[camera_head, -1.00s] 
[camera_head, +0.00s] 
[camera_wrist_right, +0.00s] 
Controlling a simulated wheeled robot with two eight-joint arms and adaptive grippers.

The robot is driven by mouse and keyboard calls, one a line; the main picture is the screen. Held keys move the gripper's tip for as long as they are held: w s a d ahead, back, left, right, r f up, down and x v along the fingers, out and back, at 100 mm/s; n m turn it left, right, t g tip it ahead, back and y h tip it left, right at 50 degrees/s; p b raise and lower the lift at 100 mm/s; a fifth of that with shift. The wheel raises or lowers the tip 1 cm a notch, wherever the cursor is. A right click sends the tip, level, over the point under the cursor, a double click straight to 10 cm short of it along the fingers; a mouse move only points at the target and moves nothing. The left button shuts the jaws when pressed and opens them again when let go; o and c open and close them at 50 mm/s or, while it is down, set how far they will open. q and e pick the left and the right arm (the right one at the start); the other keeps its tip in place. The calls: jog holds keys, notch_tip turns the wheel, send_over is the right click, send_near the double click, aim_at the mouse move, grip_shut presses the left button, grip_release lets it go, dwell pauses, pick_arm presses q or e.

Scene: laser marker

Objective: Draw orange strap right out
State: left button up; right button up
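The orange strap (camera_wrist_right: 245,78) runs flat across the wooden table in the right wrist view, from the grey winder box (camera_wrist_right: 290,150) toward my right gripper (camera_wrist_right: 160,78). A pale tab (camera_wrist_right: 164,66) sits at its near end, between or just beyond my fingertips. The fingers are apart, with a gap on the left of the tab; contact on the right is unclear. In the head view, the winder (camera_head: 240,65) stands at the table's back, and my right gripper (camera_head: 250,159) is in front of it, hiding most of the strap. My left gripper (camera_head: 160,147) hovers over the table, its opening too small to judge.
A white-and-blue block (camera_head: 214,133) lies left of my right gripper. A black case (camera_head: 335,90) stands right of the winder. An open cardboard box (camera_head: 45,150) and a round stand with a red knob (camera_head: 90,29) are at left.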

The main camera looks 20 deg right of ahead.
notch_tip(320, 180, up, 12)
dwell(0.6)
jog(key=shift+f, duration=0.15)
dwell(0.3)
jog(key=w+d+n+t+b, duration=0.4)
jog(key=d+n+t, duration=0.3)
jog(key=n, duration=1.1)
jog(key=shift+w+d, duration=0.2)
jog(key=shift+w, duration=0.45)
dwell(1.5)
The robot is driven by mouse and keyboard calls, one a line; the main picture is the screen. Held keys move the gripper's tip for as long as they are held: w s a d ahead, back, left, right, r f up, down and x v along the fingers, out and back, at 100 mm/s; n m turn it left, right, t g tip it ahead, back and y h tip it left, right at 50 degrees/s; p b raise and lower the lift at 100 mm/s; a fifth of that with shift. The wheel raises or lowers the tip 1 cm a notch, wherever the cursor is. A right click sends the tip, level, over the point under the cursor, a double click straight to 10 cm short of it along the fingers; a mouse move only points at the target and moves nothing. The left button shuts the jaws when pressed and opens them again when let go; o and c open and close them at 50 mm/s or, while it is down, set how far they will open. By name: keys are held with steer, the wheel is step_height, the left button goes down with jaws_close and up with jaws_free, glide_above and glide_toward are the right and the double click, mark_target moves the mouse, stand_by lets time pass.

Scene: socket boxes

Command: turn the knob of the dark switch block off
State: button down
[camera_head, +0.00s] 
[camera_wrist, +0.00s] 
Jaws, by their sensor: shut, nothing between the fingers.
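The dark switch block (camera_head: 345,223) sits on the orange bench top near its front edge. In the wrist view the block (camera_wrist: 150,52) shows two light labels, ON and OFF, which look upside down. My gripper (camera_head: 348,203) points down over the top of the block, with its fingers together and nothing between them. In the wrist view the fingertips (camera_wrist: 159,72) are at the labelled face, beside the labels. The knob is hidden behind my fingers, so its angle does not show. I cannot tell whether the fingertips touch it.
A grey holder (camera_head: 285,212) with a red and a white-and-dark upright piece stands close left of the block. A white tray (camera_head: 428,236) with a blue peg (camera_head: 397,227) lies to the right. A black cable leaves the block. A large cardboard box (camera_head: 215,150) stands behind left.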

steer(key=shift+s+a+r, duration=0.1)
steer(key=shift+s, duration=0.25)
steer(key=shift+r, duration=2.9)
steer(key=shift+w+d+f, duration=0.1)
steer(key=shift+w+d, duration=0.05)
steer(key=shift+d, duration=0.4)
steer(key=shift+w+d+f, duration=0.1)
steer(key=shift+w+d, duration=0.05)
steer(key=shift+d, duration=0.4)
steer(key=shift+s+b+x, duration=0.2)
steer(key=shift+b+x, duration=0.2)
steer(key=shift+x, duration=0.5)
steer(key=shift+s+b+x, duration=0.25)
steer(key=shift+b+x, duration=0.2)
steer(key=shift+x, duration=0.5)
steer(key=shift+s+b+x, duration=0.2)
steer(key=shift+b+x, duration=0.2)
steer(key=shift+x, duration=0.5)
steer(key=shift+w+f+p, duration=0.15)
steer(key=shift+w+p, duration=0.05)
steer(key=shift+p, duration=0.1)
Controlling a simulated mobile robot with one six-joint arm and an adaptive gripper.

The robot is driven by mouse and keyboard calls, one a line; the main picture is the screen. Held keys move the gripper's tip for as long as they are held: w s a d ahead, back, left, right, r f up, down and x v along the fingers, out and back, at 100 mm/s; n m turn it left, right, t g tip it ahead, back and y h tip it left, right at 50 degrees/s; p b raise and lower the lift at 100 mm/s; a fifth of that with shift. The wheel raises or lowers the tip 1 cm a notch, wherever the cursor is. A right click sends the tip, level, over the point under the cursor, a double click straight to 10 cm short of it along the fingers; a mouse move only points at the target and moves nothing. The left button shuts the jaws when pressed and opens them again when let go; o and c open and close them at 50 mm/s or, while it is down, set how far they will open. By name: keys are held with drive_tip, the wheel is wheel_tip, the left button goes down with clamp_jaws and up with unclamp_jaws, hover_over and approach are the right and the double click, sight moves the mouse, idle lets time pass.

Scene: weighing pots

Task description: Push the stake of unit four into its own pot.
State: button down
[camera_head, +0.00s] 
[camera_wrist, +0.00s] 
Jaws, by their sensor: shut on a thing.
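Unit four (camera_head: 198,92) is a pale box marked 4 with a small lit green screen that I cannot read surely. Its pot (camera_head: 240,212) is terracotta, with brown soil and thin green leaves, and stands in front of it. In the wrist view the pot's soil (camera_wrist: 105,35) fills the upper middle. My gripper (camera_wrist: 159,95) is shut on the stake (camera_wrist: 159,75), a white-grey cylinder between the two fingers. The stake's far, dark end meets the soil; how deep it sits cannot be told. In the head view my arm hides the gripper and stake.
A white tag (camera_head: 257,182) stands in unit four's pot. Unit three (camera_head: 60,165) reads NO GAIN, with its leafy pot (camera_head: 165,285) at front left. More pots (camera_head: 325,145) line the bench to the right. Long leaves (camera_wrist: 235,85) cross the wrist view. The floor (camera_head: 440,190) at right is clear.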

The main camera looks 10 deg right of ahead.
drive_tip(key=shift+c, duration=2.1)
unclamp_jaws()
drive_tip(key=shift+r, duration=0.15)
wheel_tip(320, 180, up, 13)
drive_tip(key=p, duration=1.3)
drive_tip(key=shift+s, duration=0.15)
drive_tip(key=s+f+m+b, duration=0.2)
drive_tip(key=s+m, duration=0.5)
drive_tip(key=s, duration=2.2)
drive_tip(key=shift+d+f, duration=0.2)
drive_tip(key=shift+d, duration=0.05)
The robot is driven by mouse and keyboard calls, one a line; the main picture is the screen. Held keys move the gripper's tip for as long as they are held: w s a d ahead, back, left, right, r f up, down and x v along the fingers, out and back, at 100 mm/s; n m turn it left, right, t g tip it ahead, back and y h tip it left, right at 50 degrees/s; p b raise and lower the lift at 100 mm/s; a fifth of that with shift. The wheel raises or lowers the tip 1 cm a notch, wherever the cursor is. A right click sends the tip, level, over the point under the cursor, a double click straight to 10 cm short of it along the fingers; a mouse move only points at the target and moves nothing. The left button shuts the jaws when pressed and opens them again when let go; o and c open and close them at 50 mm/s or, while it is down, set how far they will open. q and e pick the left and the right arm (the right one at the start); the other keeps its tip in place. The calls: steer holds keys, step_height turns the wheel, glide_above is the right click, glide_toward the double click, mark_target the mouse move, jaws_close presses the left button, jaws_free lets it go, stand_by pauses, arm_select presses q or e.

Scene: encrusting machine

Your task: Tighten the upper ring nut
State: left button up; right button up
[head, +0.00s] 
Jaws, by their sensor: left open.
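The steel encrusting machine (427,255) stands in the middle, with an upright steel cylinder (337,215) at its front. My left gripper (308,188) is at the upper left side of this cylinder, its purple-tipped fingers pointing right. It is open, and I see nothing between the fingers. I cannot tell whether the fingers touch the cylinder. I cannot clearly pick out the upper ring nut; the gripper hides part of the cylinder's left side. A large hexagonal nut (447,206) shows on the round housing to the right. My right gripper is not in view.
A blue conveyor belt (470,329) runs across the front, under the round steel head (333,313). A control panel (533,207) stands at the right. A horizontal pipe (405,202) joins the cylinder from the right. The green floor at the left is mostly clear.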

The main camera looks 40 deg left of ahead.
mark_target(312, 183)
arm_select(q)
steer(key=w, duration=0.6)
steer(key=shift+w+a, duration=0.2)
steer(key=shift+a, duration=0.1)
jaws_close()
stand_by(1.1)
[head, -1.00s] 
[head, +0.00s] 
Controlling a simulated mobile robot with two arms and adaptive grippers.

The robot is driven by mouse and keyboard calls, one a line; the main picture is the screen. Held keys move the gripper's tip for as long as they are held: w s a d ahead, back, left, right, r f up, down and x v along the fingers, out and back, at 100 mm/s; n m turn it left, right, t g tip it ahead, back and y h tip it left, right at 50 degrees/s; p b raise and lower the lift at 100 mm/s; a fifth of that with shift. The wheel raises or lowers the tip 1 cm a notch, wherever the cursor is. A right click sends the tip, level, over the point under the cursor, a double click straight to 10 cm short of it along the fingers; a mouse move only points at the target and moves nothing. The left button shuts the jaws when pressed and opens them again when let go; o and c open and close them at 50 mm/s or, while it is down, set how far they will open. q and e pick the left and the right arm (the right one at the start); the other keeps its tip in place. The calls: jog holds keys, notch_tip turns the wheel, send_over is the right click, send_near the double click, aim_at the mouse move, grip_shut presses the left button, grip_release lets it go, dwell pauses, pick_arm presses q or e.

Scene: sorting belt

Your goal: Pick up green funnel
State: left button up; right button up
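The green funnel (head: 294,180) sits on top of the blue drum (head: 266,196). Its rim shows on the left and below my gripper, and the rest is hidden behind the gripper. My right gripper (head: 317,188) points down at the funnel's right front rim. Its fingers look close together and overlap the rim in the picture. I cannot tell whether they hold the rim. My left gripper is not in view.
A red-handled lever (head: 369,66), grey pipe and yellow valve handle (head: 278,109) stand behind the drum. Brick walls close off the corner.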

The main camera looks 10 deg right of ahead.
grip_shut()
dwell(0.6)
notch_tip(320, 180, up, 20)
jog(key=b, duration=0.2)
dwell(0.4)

_ _ _ _ _ _ _

== Written request ==
Extract the lines above from the one containing "The main camera looks 40 deg left of ahead." to the last line, both included, exactly as written.

== Solution for this exercise ==
The main camera looks 40 deg left of ahead.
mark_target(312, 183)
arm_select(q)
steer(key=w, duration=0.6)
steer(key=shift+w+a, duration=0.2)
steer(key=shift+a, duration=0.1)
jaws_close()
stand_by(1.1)
[head, -1.00s] 
[head, +0.00s] 
Controlling a simulated mobile robot with two arms and adaptive grippers.

The robot is driven by mouse and keyboard calls, one a line; the main picture is the screen. Held keys move the gripper's tip for as long as they are held: w s a d ahead, back, left, right, r f up, down and x v along the fingers, out and back, at 100 mm/s; n m turn it left, right, t g tip it ahead, back and y h tip it left, right at 50 degrees/s; p b raise and lower the lift at 100 mm/s; a fifth of that with shift. The wheel raises or lowers the tip 1 cm a notch, wherever the cursor is. A right click sends the tip, level, over the point under the cursor, a double click straight to 10 cm short of it along the fingers; a mouse move only points at the target and moves nothing. The left button shuts the jaws when pressed and opens them again when let go; o and c open and close them at 50 mm/s or, while it is down, set how far they will open. q and e pick the left and the right arm (the right one at the start); the other keeps its tip in place. The calls: jog holds keys, notch_tip turns the wheel, send_over is the right click, send_near the double click, aim_at the mouse move, grip_shut presses the left button, grip_release lets it go, dwell pauses, pick_arm presses q or e.

Scene: sorting belt

Your goal: Pick up green funnel
State: left button up; right button up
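The green funnel (head: 294,180) sits on top of the blue drum (head: 266,196). Its rim shows on the left and below my gripper, and the rest is hidden behind the gripper. My right gripper (head: 317,188) points down at the funnel's right front rim. Its fingers look close together and overlap the rim in the picture. I cannot tell whether they hold the rim. My left gripper is not in view.
A red-handled lever (head: 369,66), grey pipe and yellow valve handle (head: 278,109) stand behind the drum. Brick walls close off the corner.

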The main camera looks 10 deg right of ahead.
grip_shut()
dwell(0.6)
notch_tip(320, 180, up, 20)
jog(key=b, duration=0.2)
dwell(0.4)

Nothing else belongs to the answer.